18. The method according to claim 17, wherein performing pixel value normalization on the first depth information of the target face comprises normalizing pixel values of each channel of the first depth information or the first color information of the target face from [0, 255] to [0, 1].
19. The method according to claim 16, wherein:
the first parameter data is obtained by training the first neural network with second depth information of facial expression samples; and
the second parameter data is obtained by training the second neural network with second color information of the facial expression samples.

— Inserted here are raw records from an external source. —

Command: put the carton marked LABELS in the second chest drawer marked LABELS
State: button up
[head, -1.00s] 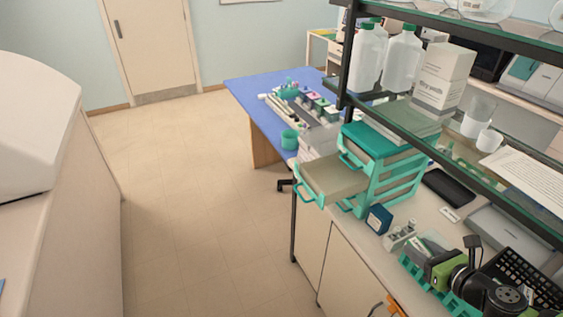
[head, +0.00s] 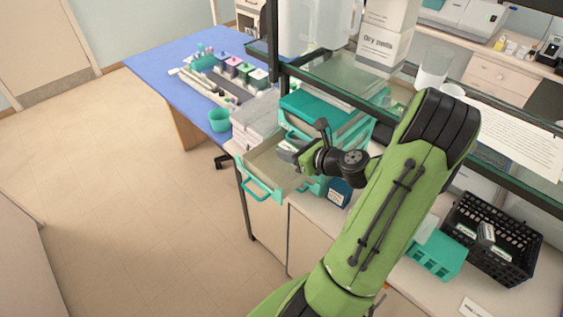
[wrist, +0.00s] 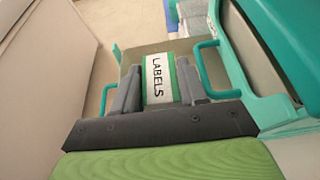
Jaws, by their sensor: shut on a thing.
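The carton marked LABELS (wrist: 158,82), white with green edges, sits between the two grey fingers of my gripper (wrist: 157,88) in the wrist view. My gripper is shut on it. In the head view my gripper (head: 288,154) is over the open drawer (head: 262,162) of the teal chest (head: 318,108), and the carton cannot be made out there. The drawer is pulled out to the left and its beige floor shows behind the carton in the wrist view. I cannot tell whether the carton touches the drawer floor. The drawer's own marking is not readable.
A dark blue box (head: 340,193) stands beside the chest. A glass shelf (head: 340,80) with bottles and a Dry pads box (head: 383,45) hangs above. A teal rack (head: 437,256) and a black basket (head: 490,240) stand at right. The floor at left is clear.

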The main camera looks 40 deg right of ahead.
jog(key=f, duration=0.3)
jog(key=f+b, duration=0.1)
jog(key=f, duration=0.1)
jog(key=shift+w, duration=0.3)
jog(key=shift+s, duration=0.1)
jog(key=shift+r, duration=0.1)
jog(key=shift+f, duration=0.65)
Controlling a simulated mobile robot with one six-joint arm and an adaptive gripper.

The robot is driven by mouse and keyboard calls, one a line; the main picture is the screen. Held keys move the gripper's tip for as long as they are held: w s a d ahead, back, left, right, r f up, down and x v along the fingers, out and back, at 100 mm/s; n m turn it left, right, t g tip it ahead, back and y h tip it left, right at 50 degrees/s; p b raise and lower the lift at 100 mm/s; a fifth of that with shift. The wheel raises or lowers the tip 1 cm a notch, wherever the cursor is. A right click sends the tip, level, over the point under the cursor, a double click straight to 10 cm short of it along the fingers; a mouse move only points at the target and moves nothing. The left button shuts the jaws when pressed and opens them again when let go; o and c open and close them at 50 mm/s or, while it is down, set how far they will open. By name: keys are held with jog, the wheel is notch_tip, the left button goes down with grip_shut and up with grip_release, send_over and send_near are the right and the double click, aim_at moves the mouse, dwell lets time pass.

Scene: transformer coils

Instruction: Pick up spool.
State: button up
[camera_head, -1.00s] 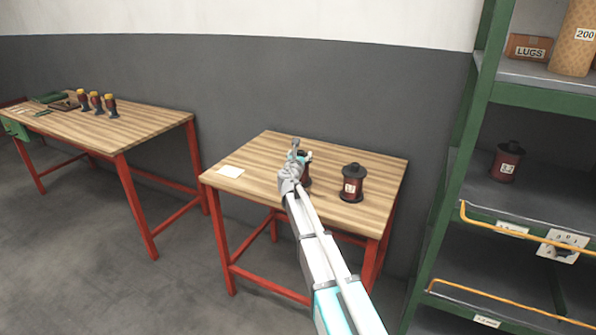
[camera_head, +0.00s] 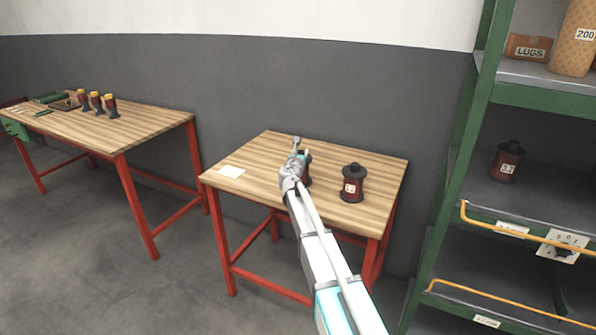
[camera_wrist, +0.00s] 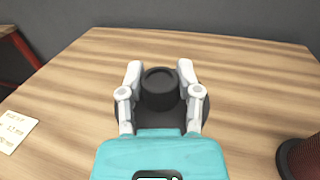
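A dark spool (camera_wrist: 160,92) stands upright on the wooden table, with its black hub and round flange seen from above in the wrist view. My gripper (camera_wrist: 160,74) is over it, with one finger on each side of the hub. The fingers look apart, and small gaps seem to show between them and the hub. In the head view my gripper (camera_head: 297,150) hides most of this spool; a reddish part (camera_head: 307,172) shows at its right. A second dark red spool (camera_head: 352,184) with a white label stands to the right, and its edge shows in the wrist view (camera_wrist: 300,158).
The small table (camera_head: 265,150) also carries a white paper (camera_head: 231,171) at its left. A green shelf (camera_head: 470,130) at right holds another spool (camera_head: 507,162). A workbench (camera_head: 150,122) with several small coils stands at left.

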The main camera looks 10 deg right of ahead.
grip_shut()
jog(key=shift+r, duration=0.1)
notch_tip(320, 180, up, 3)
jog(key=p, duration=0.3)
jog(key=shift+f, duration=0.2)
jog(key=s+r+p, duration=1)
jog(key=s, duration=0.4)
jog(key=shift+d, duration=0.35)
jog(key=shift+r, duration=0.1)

20. The method according to claim 19, wherein before training the first neural network with the second depth information of the facial expression samples or training the second neural network with the second color information, the method further comprises performing a second processing on the second depth information or the second color information of the facial expression samples, the second processing comprising at least one of:
determining feature points of the second depth information or the second color information of the facial expression samples, and rotating the second depth information or the second color information of the facial expression samples based on the feature points;
performing mirroring, linear transformation, and affine transformation on the second depth information or the second color information of the facial expression samples;
aligning the feature points of the second depth information or the second color information of the facial expression samples with a set position;
performing contrast stretching on the second depth information or the second color information of the facial expression samples; and
performing pixel value normalization on the second depth information or the second color information of the facial expression samples.

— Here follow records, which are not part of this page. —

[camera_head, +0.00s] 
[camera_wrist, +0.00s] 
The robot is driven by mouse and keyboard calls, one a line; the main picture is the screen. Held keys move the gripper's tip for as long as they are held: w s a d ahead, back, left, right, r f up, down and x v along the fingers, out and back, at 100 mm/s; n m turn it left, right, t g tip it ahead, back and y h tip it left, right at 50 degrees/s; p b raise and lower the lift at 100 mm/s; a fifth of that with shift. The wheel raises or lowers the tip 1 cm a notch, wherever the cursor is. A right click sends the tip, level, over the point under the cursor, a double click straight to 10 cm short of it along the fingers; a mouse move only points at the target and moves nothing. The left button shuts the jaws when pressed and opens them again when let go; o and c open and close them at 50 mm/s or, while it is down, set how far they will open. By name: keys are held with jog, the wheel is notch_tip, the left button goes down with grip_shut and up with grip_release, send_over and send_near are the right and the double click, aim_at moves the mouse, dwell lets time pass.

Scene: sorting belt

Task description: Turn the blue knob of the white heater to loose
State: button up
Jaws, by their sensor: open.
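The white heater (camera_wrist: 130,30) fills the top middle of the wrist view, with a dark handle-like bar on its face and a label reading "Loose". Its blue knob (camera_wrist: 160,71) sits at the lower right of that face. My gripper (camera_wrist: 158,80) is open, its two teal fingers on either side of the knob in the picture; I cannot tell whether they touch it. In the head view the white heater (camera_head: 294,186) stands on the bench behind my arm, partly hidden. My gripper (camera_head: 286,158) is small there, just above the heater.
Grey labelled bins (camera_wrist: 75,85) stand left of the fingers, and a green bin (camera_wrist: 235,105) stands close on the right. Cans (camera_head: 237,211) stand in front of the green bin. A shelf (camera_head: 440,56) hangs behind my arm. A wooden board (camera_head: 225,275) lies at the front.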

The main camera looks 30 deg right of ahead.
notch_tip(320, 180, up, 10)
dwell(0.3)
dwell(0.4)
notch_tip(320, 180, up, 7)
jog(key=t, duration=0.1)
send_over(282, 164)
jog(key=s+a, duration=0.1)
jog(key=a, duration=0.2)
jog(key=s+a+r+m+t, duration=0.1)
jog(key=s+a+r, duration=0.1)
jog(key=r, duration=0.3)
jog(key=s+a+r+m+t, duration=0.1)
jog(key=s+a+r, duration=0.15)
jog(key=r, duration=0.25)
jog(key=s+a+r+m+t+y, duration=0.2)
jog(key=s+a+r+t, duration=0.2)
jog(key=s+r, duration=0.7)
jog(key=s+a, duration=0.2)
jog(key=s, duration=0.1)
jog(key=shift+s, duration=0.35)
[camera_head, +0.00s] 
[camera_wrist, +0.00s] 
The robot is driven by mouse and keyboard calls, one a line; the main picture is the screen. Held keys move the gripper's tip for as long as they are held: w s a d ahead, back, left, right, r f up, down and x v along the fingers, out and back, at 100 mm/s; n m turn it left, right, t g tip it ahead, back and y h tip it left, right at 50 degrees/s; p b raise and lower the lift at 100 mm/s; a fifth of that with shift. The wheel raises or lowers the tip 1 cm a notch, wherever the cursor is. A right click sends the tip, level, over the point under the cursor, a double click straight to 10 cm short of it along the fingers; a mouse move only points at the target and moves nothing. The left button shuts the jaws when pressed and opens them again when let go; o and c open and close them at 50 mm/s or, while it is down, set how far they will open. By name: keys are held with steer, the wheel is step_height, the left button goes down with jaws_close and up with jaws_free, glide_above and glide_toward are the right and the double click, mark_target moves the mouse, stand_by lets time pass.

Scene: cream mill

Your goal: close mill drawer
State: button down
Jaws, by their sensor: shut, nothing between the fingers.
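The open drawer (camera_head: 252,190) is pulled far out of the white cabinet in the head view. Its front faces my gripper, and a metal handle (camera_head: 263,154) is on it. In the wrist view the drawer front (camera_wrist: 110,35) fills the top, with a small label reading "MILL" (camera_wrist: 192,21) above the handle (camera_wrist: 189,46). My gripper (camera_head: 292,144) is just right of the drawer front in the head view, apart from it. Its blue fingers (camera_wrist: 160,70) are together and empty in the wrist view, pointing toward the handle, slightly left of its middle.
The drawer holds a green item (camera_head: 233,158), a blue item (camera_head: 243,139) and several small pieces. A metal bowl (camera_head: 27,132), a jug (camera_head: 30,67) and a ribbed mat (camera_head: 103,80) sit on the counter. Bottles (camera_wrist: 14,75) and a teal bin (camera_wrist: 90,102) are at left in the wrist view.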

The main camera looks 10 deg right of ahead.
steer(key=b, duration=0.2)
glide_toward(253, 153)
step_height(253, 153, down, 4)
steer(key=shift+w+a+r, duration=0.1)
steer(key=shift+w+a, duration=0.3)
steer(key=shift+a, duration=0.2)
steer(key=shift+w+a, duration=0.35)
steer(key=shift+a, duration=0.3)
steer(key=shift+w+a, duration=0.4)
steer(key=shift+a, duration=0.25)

21. The method according to claim 20, wherein the performing pixel value normalization on the second depth information of the facial expression samples comprises normalizing pixel values of the second depth information or the second color information of the facial expression samples from [0, 255] to [0, 1].
22. The method according to claim 19, wherein the support vector machine parameter data for recognizing the expression category of the target face is obtained by:
training the first neural network with the second depth information of the facial expression samples;
training the second neural network with the second color information of the facial expression samples;
combining corresponding data output from a second fully-connected layer of the first neural network and a second fully-connected layer of the second neural network as inputs; and
training the support vector machine with the inputs and corresponding expression labels of the facial expression samples.
23. The method according to claim 19, wherein
each facial expression sample has at least one of the following facial expression categories: fear, sadness, joy, anger, disgust, surprise, nature, and contempt; and
each facial expression sample, the second depth information of the facial expression sample, and the second color information of the facial expression sample have the same facial expression category.
24. The method according to claim 15, wherein the facial expression categories included in the first neural network and the second neural network include at least one of: fear, sadness, joy, anger, disgust, surprise, nature, and contempt.
25. The method according to claim 17, wherein the feature points are eye points.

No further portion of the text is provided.